Originally Posted by
tmiw
(This place only has a merchant facing terminal and no customer facing PIN pad.)
Couldn't they get a rotating stand for the terminal, so in the case where it asks for a PIN from the customer, they could swivel the terminal to give the customer access long enough to enter the PIN?
I've certainly seen pre-EMV swiveling terminals at some US restaurants, where the same touchscreen the salesperson enters the order on then gets put into "customer onscreen signature mode", they spin it to face the customer, the customer signs with their finger on the screen, and then they swivel the terminal back to face the salesperson again.
And I seem to recall swiveling terminals for EMV somewhere outside the US too, though I can't remember where exactly...

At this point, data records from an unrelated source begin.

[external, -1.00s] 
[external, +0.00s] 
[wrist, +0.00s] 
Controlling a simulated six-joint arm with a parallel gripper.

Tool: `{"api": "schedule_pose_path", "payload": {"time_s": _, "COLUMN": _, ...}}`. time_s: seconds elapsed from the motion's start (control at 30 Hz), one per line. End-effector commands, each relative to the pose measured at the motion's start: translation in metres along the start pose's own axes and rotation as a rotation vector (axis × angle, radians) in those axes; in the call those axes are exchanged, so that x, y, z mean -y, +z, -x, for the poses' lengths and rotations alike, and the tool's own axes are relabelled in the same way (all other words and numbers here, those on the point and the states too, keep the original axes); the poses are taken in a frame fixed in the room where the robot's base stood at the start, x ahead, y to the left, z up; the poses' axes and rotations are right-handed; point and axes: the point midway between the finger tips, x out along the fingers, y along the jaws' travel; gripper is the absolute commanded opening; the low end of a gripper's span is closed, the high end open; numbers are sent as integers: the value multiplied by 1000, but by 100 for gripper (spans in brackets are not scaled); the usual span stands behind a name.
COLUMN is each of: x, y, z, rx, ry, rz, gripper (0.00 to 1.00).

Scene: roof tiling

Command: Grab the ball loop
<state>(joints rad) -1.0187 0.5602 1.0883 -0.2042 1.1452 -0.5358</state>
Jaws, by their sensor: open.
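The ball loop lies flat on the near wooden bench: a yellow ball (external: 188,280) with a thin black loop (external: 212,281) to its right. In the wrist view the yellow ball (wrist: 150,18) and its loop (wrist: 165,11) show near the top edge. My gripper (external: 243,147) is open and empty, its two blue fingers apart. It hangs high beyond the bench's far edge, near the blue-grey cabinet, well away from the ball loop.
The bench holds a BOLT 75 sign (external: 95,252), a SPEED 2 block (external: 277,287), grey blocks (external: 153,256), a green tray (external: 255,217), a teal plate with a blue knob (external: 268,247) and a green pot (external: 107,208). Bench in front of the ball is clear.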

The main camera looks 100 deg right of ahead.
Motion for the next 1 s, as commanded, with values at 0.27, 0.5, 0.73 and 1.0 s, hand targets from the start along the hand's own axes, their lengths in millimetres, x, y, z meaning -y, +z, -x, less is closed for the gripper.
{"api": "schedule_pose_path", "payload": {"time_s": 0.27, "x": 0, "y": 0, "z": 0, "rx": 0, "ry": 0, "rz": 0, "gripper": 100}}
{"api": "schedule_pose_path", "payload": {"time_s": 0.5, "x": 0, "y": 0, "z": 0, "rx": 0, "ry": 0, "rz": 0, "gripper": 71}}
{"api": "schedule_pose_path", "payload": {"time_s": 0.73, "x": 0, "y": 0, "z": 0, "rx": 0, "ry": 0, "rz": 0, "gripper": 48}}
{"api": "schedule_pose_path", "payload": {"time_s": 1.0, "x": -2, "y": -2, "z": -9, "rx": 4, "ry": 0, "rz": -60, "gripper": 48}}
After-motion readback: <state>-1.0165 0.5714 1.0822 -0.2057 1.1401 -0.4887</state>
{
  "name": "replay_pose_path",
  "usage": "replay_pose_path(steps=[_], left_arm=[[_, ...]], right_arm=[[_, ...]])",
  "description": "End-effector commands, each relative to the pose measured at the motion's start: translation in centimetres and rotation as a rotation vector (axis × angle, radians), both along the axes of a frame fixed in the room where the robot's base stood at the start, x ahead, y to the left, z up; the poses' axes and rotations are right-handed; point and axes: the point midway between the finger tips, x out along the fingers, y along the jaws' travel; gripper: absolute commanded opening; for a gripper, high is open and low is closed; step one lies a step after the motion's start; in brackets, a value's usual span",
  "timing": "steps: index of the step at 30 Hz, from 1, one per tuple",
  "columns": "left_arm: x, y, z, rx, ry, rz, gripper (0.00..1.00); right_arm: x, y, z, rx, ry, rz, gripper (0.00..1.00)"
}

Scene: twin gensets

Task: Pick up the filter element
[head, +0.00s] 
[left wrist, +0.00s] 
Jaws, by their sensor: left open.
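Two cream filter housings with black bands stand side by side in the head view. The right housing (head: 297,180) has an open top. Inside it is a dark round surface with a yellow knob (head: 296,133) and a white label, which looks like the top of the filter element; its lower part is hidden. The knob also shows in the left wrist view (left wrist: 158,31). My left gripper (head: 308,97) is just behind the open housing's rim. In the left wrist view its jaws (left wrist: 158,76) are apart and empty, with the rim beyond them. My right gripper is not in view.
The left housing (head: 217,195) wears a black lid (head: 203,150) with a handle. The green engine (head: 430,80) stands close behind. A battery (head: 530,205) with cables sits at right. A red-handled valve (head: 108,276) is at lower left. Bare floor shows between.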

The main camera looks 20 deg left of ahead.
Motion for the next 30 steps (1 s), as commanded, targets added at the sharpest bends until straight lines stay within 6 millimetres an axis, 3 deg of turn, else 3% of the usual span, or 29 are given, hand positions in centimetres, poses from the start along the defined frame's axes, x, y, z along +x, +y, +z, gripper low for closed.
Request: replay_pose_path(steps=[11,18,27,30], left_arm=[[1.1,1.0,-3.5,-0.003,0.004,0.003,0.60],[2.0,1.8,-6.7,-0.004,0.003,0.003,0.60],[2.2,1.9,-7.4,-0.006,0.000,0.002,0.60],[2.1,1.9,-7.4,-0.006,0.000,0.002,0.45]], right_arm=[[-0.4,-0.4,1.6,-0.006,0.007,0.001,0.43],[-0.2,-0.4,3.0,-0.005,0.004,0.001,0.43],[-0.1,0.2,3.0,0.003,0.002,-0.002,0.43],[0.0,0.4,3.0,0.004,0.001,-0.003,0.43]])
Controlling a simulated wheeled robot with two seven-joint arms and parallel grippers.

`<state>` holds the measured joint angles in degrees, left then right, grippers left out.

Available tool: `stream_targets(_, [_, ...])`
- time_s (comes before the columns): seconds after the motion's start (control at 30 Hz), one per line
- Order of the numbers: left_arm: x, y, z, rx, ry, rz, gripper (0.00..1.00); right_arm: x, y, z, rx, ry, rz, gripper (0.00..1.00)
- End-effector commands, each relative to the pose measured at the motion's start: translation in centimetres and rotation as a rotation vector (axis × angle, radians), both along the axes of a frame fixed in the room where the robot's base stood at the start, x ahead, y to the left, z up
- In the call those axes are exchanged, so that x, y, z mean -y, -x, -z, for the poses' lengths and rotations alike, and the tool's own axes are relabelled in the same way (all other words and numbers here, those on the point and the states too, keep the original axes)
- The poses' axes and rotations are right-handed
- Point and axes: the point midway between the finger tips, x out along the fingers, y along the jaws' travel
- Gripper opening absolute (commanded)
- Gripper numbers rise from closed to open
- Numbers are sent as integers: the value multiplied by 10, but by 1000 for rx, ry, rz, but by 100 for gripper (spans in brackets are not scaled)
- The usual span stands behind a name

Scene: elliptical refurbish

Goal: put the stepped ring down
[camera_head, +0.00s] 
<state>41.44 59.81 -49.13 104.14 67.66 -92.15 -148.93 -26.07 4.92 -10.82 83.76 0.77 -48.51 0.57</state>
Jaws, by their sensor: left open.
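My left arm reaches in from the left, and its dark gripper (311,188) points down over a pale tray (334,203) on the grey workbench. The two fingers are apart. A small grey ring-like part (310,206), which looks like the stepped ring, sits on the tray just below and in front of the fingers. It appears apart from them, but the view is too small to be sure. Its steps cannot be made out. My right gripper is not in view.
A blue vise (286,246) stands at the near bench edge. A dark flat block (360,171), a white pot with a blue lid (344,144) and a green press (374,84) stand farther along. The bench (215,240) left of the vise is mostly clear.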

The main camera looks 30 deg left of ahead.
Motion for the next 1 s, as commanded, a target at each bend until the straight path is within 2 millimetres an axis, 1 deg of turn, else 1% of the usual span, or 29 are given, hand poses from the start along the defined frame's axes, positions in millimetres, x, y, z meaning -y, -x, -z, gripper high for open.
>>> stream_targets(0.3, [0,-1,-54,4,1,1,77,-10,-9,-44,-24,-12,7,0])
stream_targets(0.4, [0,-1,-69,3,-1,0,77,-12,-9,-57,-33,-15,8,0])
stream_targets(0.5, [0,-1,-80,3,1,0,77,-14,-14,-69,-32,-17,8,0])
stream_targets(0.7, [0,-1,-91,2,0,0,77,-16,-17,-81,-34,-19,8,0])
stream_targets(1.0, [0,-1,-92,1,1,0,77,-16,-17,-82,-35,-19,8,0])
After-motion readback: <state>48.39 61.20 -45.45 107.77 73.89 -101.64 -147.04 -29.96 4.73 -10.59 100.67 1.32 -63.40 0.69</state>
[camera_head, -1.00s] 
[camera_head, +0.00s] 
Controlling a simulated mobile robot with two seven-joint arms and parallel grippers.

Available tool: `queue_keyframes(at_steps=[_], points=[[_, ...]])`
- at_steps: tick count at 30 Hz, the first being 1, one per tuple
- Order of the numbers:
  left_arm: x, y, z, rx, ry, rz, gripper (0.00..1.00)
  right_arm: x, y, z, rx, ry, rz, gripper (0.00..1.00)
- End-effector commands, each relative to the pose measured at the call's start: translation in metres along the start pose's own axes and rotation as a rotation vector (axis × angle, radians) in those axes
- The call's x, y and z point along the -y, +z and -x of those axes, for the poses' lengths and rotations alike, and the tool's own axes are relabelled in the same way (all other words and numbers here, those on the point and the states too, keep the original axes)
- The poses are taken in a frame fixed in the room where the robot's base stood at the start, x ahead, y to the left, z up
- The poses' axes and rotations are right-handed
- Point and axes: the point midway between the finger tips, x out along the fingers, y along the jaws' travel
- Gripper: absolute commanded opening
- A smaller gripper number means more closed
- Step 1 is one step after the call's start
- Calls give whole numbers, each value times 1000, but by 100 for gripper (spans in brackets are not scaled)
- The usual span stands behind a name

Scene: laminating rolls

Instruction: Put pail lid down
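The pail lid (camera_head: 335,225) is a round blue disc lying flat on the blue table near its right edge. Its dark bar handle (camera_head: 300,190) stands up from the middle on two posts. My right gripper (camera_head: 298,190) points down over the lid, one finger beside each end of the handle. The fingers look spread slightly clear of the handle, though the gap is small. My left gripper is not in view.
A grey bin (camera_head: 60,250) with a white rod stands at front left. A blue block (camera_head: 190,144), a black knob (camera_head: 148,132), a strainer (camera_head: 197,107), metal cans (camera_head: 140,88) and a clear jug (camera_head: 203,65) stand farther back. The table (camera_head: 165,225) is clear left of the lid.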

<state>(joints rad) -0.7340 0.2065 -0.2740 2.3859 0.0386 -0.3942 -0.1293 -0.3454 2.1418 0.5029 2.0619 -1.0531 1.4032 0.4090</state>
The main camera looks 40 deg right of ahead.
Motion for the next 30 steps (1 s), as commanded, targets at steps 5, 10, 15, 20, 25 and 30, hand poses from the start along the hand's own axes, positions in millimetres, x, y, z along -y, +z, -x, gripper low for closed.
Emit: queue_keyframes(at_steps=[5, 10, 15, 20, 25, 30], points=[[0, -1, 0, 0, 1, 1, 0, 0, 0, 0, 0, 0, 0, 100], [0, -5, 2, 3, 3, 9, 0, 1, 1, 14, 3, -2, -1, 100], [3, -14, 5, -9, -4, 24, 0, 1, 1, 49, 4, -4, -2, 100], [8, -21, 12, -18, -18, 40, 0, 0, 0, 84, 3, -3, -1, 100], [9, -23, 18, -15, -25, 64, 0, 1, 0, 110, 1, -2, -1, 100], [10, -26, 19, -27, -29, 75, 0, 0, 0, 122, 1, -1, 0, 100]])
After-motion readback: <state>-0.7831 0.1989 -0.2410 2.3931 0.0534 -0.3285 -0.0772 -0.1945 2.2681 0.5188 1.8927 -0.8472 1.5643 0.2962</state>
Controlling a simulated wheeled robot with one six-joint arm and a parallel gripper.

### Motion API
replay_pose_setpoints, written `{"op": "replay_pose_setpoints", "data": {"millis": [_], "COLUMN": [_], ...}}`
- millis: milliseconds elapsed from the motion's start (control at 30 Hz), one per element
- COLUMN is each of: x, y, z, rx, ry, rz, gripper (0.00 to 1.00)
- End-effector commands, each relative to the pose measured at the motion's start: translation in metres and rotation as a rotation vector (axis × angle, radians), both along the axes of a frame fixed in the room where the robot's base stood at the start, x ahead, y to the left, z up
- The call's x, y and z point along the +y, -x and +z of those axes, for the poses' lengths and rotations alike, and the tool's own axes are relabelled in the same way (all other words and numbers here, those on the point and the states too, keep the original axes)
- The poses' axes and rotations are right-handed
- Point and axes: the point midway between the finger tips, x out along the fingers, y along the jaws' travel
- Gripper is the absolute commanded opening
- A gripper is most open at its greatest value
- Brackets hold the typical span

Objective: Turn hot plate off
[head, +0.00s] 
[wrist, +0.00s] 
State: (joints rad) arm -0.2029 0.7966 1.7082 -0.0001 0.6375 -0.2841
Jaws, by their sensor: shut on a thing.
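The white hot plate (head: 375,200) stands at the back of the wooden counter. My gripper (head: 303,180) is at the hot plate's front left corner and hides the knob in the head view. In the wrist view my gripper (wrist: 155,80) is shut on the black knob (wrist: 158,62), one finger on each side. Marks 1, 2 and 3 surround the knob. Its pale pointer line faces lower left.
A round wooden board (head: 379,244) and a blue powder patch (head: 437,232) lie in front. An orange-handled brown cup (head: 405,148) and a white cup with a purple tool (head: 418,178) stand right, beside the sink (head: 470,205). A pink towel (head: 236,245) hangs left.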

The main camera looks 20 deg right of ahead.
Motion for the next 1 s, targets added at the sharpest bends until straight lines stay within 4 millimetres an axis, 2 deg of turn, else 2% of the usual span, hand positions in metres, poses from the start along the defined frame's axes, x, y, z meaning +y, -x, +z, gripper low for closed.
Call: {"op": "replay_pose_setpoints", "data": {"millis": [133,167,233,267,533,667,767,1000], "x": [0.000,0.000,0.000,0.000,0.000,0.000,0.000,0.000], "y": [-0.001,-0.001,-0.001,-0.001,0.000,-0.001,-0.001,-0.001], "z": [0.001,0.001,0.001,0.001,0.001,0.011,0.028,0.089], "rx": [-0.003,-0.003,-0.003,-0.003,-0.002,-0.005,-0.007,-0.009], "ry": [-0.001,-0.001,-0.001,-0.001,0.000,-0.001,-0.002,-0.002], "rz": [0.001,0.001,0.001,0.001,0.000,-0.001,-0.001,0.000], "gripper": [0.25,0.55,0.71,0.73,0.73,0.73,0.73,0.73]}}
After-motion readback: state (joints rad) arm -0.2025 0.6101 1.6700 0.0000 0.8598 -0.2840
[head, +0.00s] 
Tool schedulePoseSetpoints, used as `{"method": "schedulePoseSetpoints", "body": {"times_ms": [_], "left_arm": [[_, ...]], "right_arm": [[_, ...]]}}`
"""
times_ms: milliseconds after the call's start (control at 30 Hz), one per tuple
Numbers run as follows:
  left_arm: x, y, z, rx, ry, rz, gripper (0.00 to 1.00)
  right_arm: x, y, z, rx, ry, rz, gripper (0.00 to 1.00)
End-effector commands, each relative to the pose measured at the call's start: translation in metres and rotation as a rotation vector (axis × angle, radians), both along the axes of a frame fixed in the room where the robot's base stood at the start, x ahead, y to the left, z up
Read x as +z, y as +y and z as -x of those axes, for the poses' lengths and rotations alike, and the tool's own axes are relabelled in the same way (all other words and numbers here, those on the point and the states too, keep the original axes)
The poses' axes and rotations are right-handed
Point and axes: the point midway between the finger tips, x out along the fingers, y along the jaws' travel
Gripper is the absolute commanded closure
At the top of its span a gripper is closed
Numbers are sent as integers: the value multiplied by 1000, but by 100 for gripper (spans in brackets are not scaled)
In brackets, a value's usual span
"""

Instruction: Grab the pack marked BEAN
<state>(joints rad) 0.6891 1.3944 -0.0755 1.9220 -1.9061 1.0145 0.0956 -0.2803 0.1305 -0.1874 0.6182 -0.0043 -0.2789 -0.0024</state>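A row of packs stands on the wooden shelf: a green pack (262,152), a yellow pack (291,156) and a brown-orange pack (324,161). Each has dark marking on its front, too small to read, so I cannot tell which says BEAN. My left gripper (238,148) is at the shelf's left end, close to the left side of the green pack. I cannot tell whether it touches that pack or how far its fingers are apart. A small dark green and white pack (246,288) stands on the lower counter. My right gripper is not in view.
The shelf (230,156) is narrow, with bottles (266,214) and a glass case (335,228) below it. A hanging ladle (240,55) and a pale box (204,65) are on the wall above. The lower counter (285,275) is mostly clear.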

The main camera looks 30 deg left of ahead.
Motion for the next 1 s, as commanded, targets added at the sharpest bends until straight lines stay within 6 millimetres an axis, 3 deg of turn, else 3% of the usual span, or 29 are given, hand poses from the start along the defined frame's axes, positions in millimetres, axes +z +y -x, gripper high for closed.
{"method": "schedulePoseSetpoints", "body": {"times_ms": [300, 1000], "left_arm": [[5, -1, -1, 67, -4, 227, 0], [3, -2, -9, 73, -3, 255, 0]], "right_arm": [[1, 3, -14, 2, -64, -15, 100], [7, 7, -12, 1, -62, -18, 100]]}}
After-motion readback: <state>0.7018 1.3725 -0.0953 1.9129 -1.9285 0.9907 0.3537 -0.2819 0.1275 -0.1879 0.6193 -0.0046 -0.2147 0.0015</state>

... This is the kind of restaurant where I feel like going in with insufficient cash and only my Diners Club MC card. They'll try a little harder if I say that's the only card I have, and I don't have enough cash, and it's a good card. They can always, of course, write down the number and treat it like a take-out order with the card info taken over the phone. If enough people force such restaurants to confront the fact that their terminal technology is "not up to snuff", it'll get back to the restaurant managers and then back to the terminal makers. But if everybody just pulls out a different card, the restaurant manager is not even likely to hear (from the salesclerk you interacted with) that there was PIN card failure.